Hotel life, which for some people has a curious fascination, is to me a hateful necessity of travel, and few indeed are the hotels which I have sampled in my journeyings about the world where I have been able to feel even moderately comfortable, much less at home from home. The comfort of the old English inn, so fondly dwelt upon by Dickens, is a thing of the past, and the huge caravanserais of England, America, or the Continent, are places which to me are a positive nightmare. The extortion on every hand, the absolute lack of plain, homely cooked food which one can make a meal of, the almost unbearable and entirely uncomfortable magnificence on every side combine to make hotel life to me, and many others like-minded, a thing to be dreaded. Therefore I feel to-day that I am among the favoured ones of mankind in that I have "struck" a hotel which is my ideal of what a hotel should be. The attendants are delightfully civil without a trace of servility, the food is not merely as good as any that I have ever eaten but it is plainly, carefully dressed, and not smothered with vile concoctions of sauce to disguise its natural savours (in most places this is done as a sort of compensation for the lack of savour in the fish, flesh, or fowl dealt with), there are six or seven different kinds of vegetables, beautifully fresh and homelike, and cooked as if they were worth attention, with luncheon and dinner, there is abundance of most delicious fruit, baths are free and available all day, and the inclusive rate is ten shillings per day or three guineas a week. Also there are no niggling paltry extras for attendance, even the matutinal cup of tea and newspaper at 7 a.m., and the cup of afternoon tea being supplied free. I begin to wonder first whether there was ever before a hotel like this as I sit in my spacious, airy room, and secondly how, in the name of common experience, can it pay? I feel it almost an obvious duty to my kind to mention the name of this paragon among hotels, but may not because of the inevitable misconstruction which would be put upon my doing so.

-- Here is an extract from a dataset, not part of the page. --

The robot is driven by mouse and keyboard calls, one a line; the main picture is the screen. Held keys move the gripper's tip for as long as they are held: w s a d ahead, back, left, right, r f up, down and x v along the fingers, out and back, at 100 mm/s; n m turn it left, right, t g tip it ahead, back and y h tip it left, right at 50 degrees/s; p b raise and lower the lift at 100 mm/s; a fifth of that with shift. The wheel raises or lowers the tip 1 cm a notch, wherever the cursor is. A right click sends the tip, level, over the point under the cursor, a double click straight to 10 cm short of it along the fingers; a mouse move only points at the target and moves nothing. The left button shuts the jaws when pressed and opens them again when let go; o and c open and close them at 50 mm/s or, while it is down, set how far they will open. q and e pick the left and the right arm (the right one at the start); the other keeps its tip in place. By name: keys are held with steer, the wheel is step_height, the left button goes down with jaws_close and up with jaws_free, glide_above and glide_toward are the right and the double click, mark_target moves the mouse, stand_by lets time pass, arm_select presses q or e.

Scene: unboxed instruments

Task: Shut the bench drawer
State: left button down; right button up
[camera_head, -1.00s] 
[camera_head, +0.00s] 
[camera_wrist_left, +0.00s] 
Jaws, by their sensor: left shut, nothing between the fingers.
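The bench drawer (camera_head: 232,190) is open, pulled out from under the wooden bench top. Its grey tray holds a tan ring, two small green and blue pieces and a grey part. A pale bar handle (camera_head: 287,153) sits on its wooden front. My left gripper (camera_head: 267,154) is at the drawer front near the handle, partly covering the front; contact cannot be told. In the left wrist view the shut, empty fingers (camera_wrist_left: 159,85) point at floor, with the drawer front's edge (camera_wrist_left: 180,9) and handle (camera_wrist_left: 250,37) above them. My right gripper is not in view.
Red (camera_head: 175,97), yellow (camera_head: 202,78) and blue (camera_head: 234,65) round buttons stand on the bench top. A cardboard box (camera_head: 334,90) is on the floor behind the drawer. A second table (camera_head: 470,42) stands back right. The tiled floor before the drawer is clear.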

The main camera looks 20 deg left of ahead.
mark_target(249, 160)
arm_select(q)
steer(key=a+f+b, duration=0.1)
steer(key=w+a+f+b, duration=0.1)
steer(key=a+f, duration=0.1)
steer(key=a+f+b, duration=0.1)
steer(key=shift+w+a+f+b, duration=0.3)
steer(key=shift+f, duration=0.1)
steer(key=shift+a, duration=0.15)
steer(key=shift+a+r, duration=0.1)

Now I promise that there shall be little or no further mention of hotels in what I have to say. The next morning I awoke and stepped out upon the wide verandah into an air that was as heady as wine and almost too chilly for a sleeping suit. A perfect day, the golden sun flooding the world with light, the purple background of hills lying in slumberous shadow, and that sweet breeze pouring in upon the awakening city from the shimmering bay, just visible in patches from this elevation. Can this be Australia? My recollections of all her coasts from Townsville to Adelaide are very vivid, but they all include baking heat, scorching winds laden with sand, never at any time such a morning as this. But I must not stay indoors; it seems a sin, unless compelled. So as soon as possible I emerge, to be astounded by every person I meet saying, "Very cold this morning, isn't it?" Cold! I gasp with amazement, for to me the climate seems as nearly perfection as climate can be on this side of Paradise. As a matter of actual fact the shade temperature is 52° at 8 a.m.

A stroll round the bright, cheerful, clean, magnificently paved streets brings me to the inevitable conclusion that such changes as have taken place in the last twenty-six years are hardly noticeable by me. The most prominent edifices in the city, the Town Hall and Post Office, were then erected, but beyond that I feel certain that the city's growth has been so slow that its beauty remains absolutely unimpaired. I hope the citizens will not feel aggrieved at my saying this, especially as I fail entirely to see how the tremendously rapid growth of a London suburb, for instance, which in twenty years will add to its area of buildings and population two cities of the size of Adelaide, makes for that which we all profess most earnestly to desire—the greatest good of the greatest number. There is on this first walk of mine alone, and on observation bent, an utter absence of those great variations between blatant wealth and squalid poverty which are so painfully apparent at home and in America. And there is a generally diffused air of comfort prevailing among the people and in their dwellings that is to me most especially delightful to see. Even the ramshackle two-horse trams which hump along the road seem to say almost defiantly, "We're proud of being evidences of the absence of hustle. Our people can have the electric trolley-cars whenever they want them, but there is really not the least little bit of need for hurry in the world." And anyhow, all the roads in the city are just perfect to ride on either in buggy or motor, on a bicycle or to walk on, so splendidly graded and beautifully kept is the asphalt of which they are composed. It is an object-lesson patent to the most casual eye of the character of the people, this wonderful care of the roads.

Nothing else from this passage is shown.